There’s a new interest in expanding the GOP base, which necessitates building a reputation of a more inclusive Republican Party. Brooks is all about that, and he’s caught the eye of Rep. Renee Ellmers of North Carolina, who is also looking to change the party from within.

“His perspective is from a real, scientific research-based perspective of how people listen to an emotional message before they can grasp the facts of the situation and how [Republicans] really should be doing a better job that way,” said Ellmers, the chairwoman of the Republican Women’s Policy Committee.

As part of her effort to make the GOP more palatable to women in an election year, Ellmers arranged for the AEI to be a partner of the RWPC beginning in early 2014. The think tank will meet regularly with the committee, offering targeted policy analyses, messaging strategies and polling data.

Brooks also could have an “in” with influential congressional Republicans whose relationship with the Heritage Foundation has soured, due in part to the aggressive tactics of its advocacy arm, Heritage Action for America.

DeMint, in an interview with CQ Roll Call, downplayed the House GOP’s frustration with his organization, as well as the differences between how he runs his shop and how Brooks runs his.

He called Brooks a “leader” in the conservative movement, though, with a gift for driving the message home: “I came out of the marketing and advertising business, and I’ve been frustrated for a long time that the ideas that I know work and are better for people are not being communicated.”

Brooks conceded that Heritage is “creating conflict” on the Hill, but he stressed that he was a yearly donor and a great admirer of the think tank’s work.

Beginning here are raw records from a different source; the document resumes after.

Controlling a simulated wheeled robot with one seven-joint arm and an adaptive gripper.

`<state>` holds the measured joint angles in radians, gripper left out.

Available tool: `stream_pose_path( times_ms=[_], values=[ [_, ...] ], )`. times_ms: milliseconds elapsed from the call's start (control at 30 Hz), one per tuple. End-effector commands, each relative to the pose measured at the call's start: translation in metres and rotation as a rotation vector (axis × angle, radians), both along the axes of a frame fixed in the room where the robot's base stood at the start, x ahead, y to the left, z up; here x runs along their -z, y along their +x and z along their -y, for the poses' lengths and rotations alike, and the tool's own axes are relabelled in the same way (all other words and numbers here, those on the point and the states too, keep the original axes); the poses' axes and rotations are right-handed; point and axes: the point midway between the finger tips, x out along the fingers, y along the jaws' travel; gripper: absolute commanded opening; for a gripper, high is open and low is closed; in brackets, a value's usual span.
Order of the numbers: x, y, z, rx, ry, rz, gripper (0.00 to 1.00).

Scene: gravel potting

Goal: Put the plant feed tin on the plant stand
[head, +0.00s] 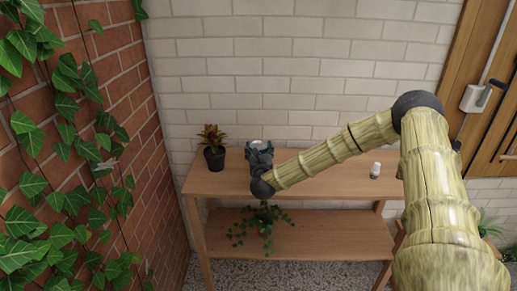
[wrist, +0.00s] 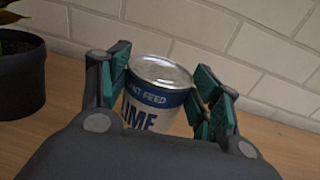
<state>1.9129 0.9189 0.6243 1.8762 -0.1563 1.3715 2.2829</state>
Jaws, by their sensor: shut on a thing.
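The plant feed tin (wrist: 155,102) is white with a blue band and a silver lid, and its label reads "PLANT FEED" and "IME". My gripper (wrist: 158,98) is shut on it, one teal-padded finger at each side. The tin looks upright; its base is hidden behind my gripper, so I cannot tell whether it touches the wood. In the head view my gripper (head: 259,155) is over the back of the wooden plant stand's top (head: 320,186), with the tin's pale lid (head: 257,143) just showing beyond it.
A dark pot with a reddish-green plant (head: 214,150) stands close to the left of my gripper. A small white bottle (head: 375,170) stands farther right on the top. A trailing plant (head: 262,228) is on the lower shelf. A white brick wall is behind, and an ivy-covered wall at left.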

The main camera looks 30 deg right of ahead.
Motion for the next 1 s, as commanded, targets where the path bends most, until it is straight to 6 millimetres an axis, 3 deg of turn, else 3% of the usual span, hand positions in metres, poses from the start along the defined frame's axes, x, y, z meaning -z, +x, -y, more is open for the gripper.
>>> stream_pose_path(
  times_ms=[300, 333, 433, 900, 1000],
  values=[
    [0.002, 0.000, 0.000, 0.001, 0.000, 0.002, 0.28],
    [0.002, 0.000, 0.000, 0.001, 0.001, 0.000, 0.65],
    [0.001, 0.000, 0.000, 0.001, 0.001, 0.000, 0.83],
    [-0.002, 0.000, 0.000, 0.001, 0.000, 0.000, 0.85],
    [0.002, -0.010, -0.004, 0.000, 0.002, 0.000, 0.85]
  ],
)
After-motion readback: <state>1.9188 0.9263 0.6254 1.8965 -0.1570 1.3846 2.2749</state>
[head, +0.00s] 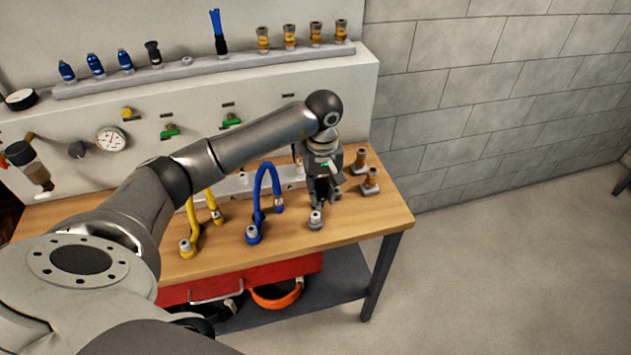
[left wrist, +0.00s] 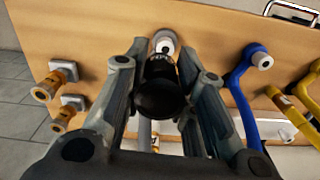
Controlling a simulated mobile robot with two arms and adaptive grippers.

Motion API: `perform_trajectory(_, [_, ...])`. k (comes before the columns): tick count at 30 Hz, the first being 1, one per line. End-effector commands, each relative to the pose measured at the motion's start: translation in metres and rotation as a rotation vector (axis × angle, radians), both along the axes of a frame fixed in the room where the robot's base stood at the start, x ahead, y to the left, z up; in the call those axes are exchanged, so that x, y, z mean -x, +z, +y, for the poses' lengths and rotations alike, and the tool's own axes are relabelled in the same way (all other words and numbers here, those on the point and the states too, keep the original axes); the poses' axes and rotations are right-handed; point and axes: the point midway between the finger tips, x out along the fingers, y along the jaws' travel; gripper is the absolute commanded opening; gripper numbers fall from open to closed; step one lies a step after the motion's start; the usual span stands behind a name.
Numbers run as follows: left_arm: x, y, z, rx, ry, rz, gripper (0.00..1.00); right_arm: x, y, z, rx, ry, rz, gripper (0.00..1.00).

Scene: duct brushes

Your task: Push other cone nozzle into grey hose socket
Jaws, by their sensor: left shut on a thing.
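My left gripper (head: 321,192) is above the right part of the workbench, pointing down. It is shut on a black cone nozzle (left wrist: 160,88), marked with small lettering in the left wrist view. The grey hose socket (head: 316,219) stands on the bench directly below the fingers. It also shows in the left wrist view (left wrist: 165,40), just beyond the nozzle's end. I cannot tell whether nozzle and socket touch. Another black cone nozzle (head: 153,54) stands on the rack shelf. My right gripper is not in view.
A blue hose (head: 257,190) and yellow hoses (head: 192,218) stand to the left on the bench. Two brass fittings (head: 371,181) stand close to the right. The wall rack (head: 205,67) holds blue and brass pieces. A red drawer (head: 240,281) is below.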

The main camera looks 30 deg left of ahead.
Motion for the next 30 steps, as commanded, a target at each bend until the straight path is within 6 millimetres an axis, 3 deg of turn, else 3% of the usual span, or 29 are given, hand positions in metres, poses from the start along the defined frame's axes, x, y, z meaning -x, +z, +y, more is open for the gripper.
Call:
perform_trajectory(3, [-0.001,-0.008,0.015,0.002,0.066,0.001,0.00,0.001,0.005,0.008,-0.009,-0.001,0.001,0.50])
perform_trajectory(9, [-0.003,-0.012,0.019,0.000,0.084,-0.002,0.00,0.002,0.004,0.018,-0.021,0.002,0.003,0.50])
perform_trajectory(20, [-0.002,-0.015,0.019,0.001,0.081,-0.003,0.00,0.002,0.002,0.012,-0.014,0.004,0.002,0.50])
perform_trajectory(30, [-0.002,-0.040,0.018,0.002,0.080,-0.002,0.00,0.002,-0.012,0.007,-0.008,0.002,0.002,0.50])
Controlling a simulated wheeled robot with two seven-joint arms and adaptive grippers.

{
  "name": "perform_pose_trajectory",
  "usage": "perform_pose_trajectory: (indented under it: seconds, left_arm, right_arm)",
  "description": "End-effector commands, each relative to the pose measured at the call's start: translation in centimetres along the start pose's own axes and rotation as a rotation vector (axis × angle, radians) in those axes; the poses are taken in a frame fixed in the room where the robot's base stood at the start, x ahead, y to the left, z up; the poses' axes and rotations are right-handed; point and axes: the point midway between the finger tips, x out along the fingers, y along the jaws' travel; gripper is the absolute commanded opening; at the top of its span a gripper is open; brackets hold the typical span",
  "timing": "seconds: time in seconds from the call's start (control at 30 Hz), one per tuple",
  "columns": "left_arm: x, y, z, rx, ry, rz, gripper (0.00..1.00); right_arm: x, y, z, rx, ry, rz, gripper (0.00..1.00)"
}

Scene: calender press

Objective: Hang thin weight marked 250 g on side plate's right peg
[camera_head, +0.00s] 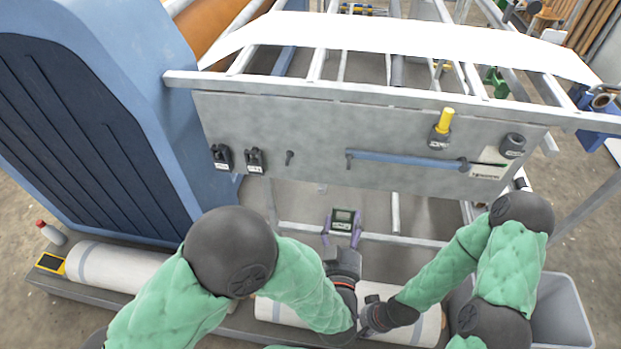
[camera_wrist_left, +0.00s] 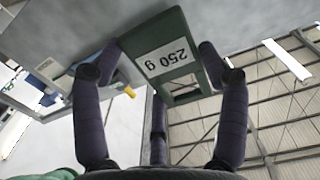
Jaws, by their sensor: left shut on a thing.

“Here’s the thing we should be really super happy about,” he said. “People are happy or unhappy with what Heritage is doing, or what AEI is doing … but you know what? I guarantee you there will not be a knock in the night and a jackbooted thug at my door. And I run what is arguably the most important conservative institution outside of government in America today.

“That is a miracle,” Brooks continued. “That is something that I’m so grateful for every day.”